October 24, 2008 at 11:31 AM

Last night, in anticipation of a possible first frost, I composted my remaining tomato plants. This latitude has a short growing season and my yard is shady, so the plants lived on my rec room roof, where they got sunlight. They grew right above where my daughter and I both practice our violins every day. One experiment I didn't do: a control for music. Would they have grown better or worse without the violin music coming through their floor?

Two of them I grew from seed, carefully nurtured and "hardened off". One I bought at a greenhouse. The greenhouse plant, of the "Sweet 100" variety, yielded approximately twice as many tomatoes as the two from-seed plants (I don't know what variety they were, "red cherry" it said on the envelope). This is the first year I kept statistics. Red cherry were redder, bigger, and rounder. Sweet 100's were smaller, oranger, and more prolific. They were sweeter too, but both tasted good. Many evenings they wouldn't make it from the plant to the salad because I'd just eat them on the way.

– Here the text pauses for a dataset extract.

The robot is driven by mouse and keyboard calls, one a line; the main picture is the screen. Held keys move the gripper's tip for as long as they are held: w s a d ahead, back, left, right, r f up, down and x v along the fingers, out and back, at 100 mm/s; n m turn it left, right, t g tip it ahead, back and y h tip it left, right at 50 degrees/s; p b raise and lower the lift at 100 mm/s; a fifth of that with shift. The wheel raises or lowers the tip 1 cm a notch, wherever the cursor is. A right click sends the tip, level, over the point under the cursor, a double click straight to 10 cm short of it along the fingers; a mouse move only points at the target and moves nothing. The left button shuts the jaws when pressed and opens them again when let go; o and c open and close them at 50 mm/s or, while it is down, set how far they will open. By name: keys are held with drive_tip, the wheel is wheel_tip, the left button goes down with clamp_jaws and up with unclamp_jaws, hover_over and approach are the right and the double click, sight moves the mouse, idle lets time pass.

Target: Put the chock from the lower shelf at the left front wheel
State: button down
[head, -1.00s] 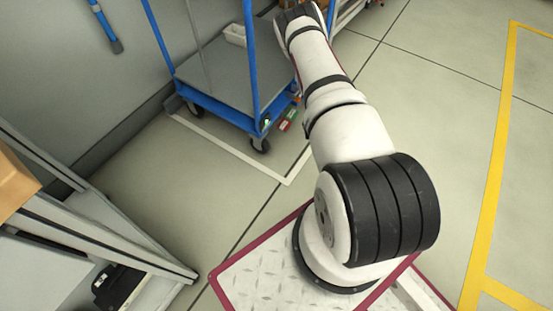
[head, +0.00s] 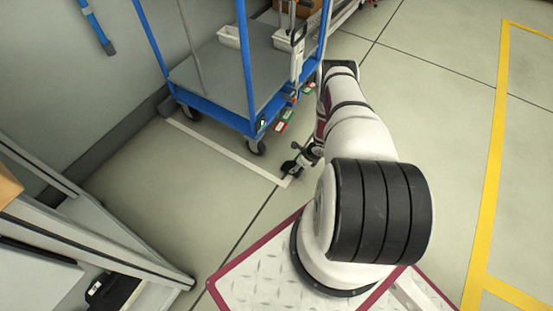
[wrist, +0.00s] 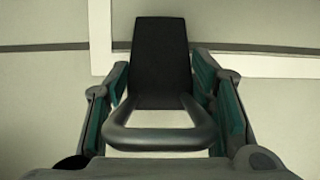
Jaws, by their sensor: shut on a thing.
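My gripper (head: 304,158) is low in front of the blue cart (head: 222,113), near the corner of a white floor line. In the wrist view my gripper (wrist: 160,78) is shut on the chock (wrist: 160,45), a black block with a grey loop handle between the two fingers. The chock (head: 290,168) shows small and dark in the head view, to the right of and a little below the cart's near wheel (head: 256,147), apart from it. Another cart wheel (head: 189,112) shows to the left. Whether the chock touches the floor cannot be told.
A grey rack (head: 95,240) stands at the lower left, with a dark object (head: 112,289) on its low level. Small red and green items (head: 284,120) lie by the cart's right side. Open floor (head: 440,140) lies to the right.

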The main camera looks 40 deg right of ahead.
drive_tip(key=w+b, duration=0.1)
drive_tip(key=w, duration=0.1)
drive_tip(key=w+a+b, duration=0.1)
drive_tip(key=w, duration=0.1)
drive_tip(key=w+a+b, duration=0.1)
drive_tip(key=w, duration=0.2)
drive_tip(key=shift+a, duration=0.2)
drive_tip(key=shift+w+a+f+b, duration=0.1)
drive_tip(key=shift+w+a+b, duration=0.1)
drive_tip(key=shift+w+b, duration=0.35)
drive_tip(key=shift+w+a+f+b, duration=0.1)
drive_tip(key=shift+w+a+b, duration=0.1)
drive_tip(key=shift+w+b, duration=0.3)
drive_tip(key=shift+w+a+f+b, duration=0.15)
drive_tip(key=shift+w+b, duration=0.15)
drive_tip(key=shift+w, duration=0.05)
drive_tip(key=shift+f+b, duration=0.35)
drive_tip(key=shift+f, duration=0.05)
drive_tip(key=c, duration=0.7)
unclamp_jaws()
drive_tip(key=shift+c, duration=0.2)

As in music, I enjoy the careful nurturing part: the anticipation, the potential, the "what could be" when you open a new seed packet or buy a new piece of sheet music, or start a series of rehearsals. I'd rather not just buy from the greenhouse. Or the supermarket. Or the CD store. But, as in music, I have trouble with endings, and closure. With "product." Even though they were not looking their best anymore--brown leaves, spots, no more tomatoes since I'd harvested them all, even the green ones, in anticipation of this moment--there was something sad and edgy about dumping them unceremoniously into the compost heap. I'd been putting it off for that reason. And now trying to make it more ceremonious by writing about it. I tend to be all about process. Not product.

I know that next year they will contribute nutrients to next year's plants, and so it goes. That musical analogy is harder for me to make, though. As the days get shorter and colder and winter closes in, I feel less able to imagine the fruit.